Here’s a quick overview of both and how to distinguish them from each other.
Employment at Will
Think of it as: You can be fired without cause
Employment at will means that an employer can terminate an employee for any reason they want, as long as it’s not an illegal cause. Good cause, bad cause, or no cause at all, you can get laid off.
If you crushed your recent TPS report, you can still get fired. If you mailed it in and did a poor job, you can get fired. The other way to look at it is that you, as the employee, can also leave the employment relationship without cause.
The only cases you can’t get fired for are illegal ones, such as for race, sex, religion, age, etc. Another common exception to at-will employment is if the written contract of employment is for a defined duration.
Similarly, the practice of giving two-weeks’ notice is not required by law (as long as your employment contract doesn’t have a specified duration).

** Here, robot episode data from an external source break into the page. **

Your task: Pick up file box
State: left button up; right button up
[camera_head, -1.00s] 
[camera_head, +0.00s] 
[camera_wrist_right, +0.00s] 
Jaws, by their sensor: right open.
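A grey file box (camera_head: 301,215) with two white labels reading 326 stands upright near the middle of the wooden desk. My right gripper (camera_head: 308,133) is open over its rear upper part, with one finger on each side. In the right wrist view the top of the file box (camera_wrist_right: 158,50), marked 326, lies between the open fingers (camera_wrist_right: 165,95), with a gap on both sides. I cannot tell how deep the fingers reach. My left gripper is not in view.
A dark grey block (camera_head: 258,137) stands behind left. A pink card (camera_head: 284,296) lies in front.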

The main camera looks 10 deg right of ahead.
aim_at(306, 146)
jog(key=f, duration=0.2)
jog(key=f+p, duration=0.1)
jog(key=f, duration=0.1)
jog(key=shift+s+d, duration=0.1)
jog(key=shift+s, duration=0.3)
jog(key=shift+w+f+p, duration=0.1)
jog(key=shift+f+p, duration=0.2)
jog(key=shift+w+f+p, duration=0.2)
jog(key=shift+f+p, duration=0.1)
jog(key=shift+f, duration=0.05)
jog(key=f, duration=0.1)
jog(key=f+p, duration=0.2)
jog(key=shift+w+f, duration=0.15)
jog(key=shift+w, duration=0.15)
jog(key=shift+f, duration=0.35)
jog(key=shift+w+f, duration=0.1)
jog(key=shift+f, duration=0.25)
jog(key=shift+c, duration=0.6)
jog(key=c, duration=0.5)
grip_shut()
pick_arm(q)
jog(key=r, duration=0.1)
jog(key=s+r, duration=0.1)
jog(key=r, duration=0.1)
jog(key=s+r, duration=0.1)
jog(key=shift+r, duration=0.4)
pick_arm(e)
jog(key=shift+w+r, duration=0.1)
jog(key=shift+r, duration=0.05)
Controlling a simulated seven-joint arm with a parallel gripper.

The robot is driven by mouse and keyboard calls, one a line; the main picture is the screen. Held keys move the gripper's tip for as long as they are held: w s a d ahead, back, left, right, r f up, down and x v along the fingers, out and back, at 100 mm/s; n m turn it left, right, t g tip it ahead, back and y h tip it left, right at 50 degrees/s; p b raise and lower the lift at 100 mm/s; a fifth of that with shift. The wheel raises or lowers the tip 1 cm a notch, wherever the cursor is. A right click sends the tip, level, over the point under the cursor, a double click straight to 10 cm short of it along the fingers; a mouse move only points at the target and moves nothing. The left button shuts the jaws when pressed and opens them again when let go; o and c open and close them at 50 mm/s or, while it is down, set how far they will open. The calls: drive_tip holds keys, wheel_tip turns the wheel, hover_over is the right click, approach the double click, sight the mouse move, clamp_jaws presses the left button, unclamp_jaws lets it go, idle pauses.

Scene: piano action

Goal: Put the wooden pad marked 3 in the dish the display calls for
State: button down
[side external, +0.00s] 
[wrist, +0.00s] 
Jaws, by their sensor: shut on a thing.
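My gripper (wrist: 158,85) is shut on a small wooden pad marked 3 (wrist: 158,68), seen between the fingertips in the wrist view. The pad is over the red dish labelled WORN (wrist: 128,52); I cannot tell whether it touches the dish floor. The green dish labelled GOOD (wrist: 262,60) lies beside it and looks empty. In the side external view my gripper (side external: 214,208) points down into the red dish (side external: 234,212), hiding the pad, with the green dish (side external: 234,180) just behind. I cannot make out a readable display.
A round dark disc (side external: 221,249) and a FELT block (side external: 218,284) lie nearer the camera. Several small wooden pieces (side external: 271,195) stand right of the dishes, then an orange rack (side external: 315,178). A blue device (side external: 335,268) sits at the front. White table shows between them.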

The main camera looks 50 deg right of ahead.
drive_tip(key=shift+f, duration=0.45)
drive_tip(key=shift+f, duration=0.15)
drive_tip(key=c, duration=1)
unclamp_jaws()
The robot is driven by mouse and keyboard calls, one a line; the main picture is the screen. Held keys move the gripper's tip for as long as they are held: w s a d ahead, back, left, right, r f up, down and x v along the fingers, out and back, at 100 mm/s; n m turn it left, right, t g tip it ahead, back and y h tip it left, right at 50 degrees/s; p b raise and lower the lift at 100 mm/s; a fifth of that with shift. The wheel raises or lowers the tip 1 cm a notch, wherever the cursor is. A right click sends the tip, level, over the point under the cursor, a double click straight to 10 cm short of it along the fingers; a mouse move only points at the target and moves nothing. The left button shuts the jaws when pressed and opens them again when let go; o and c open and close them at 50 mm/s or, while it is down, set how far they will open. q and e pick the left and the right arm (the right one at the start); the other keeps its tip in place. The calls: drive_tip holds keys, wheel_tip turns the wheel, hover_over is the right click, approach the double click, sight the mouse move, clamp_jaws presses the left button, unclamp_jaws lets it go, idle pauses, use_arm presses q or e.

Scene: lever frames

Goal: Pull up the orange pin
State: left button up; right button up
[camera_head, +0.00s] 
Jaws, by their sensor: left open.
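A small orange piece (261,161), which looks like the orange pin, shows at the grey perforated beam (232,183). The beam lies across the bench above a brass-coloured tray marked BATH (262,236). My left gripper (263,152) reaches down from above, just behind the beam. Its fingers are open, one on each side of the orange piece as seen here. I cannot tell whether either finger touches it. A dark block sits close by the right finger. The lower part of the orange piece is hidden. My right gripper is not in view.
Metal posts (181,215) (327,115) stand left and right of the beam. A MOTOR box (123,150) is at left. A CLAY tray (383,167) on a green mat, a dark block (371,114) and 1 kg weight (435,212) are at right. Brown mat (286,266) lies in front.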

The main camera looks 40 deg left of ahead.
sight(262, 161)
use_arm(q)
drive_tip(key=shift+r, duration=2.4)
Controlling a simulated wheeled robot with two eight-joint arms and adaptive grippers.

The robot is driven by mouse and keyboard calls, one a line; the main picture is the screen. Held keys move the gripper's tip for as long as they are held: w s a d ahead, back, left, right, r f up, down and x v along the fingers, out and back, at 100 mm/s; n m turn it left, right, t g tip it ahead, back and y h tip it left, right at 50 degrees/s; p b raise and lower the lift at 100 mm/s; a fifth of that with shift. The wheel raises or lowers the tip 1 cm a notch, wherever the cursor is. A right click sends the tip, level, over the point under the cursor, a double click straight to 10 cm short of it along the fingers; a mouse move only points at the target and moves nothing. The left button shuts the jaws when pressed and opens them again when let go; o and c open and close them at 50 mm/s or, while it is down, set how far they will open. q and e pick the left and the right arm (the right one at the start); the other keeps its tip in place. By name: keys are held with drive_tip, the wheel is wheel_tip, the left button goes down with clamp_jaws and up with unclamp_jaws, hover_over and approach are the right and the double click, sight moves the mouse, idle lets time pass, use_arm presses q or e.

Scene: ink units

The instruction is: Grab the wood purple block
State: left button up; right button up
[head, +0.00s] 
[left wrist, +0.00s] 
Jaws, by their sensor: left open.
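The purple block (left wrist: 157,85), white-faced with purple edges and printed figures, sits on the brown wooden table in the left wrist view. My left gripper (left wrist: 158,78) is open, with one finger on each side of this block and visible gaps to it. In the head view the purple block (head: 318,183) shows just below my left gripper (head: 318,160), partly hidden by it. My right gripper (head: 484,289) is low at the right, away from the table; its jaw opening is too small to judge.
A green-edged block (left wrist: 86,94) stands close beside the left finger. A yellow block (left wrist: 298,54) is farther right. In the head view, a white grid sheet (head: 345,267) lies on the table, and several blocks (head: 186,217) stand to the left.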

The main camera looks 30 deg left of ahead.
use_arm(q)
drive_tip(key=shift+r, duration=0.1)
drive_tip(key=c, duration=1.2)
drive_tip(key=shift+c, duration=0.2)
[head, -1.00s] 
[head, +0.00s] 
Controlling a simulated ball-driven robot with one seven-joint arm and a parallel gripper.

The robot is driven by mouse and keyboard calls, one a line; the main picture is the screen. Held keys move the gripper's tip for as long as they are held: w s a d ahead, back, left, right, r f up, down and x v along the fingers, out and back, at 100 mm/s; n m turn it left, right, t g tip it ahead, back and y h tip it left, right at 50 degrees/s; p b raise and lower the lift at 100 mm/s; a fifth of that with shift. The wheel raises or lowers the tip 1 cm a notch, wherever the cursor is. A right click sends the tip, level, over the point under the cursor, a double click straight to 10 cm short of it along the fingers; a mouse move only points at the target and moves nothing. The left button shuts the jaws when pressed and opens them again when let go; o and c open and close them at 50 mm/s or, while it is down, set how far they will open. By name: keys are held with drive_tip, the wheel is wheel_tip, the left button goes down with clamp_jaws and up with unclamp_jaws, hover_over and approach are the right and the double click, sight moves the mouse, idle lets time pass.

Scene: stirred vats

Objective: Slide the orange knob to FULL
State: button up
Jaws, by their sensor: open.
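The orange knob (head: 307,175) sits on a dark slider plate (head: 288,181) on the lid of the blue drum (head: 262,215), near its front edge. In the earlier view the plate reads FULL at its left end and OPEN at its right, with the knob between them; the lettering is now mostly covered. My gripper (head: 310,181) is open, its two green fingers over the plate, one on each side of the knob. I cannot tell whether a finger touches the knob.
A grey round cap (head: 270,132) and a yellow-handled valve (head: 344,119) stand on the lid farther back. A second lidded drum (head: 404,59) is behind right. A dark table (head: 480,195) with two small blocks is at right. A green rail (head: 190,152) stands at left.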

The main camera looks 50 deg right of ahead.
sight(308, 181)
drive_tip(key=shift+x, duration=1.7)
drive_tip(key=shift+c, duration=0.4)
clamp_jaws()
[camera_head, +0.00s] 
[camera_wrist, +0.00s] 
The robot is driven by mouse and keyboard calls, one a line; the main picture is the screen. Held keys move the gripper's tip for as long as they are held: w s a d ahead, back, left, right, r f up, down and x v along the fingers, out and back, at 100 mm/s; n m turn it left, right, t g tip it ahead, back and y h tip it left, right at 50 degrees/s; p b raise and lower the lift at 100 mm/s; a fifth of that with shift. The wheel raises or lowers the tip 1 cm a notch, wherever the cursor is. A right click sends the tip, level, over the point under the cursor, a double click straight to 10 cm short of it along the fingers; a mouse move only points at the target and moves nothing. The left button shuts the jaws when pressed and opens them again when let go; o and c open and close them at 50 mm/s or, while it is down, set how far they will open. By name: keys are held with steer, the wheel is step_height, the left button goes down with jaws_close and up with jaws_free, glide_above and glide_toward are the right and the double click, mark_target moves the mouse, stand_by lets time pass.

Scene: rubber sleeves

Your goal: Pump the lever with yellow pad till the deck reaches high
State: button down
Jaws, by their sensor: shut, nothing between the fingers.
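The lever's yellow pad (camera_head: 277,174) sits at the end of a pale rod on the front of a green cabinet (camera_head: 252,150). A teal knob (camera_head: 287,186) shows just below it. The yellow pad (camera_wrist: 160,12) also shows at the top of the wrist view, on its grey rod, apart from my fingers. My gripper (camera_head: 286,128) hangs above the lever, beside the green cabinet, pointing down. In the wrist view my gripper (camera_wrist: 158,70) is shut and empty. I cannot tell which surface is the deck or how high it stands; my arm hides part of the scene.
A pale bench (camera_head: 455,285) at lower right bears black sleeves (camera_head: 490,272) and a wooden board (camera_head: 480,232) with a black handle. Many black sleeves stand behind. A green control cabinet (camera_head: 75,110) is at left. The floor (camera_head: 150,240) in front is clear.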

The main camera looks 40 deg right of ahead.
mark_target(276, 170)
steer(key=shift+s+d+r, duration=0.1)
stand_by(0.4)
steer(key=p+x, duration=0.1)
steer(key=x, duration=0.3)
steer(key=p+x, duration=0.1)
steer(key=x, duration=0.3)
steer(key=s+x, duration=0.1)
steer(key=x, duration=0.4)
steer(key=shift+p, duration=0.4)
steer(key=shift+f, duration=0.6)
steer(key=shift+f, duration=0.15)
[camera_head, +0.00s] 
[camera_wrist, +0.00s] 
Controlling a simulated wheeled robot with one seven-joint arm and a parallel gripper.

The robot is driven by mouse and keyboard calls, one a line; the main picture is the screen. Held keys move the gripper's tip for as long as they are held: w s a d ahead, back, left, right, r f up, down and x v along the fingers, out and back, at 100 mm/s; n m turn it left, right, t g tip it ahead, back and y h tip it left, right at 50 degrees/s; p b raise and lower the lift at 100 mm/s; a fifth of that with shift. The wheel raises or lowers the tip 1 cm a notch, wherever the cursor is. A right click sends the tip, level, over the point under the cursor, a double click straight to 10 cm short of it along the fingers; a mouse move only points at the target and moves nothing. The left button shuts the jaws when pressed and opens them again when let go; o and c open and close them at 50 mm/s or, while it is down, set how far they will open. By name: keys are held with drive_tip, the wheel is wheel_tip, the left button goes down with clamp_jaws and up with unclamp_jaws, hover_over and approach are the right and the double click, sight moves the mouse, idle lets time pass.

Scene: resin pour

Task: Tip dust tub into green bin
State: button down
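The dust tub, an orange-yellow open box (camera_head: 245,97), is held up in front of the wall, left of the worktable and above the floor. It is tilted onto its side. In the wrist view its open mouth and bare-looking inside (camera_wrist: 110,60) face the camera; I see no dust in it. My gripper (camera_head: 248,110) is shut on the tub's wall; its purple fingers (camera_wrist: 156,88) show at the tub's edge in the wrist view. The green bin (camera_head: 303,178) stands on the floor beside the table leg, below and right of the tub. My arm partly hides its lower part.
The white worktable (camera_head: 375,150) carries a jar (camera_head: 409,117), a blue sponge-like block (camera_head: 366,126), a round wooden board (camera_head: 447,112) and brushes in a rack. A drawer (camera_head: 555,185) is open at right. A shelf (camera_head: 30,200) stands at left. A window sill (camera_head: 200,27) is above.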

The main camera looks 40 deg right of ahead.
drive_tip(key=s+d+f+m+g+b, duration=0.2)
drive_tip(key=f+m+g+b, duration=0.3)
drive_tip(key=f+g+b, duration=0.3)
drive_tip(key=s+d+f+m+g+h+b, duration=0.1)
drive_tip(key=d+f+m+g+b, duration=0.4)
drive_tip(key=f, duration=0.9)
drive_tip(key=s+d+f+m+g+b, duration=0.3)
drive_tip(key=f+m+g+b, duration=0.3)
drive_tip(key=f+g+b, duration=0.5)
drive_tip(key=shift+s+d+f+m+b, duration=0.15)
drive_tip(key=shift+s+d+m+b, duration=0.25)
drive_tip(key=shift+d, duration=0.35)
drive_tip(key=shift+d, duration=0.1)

Then again, remember the impacts and consequences of not doing so, such as asking for a future reference from your previous employer.
Here in Georgia we are an at-will employment state.
Right to Work
Think of it as: You can’t be forced to join a Union
Georgia is also a Right to Work state. Right to Work is often confused with At-Will Employment but is much different.
In essence Right to Work means that you can’t be forced to join a union to work at your company.
Why Right to Work Laws Exist
Proponents of Right to Work laws argue they are pro-business. By not allowing union mandated membership, companies can be more competitive. In theory unions hurt economic growth so in turn the economy as a whole gains from a freer business environment with things like more competition, more jobs, etc.
On the other hand, opponents of Right to Work laws argue that without unions, employees see decreased wages and benefits. In addition, in theory companies maintain too much control, as compared to the employee, in a Right to Work state.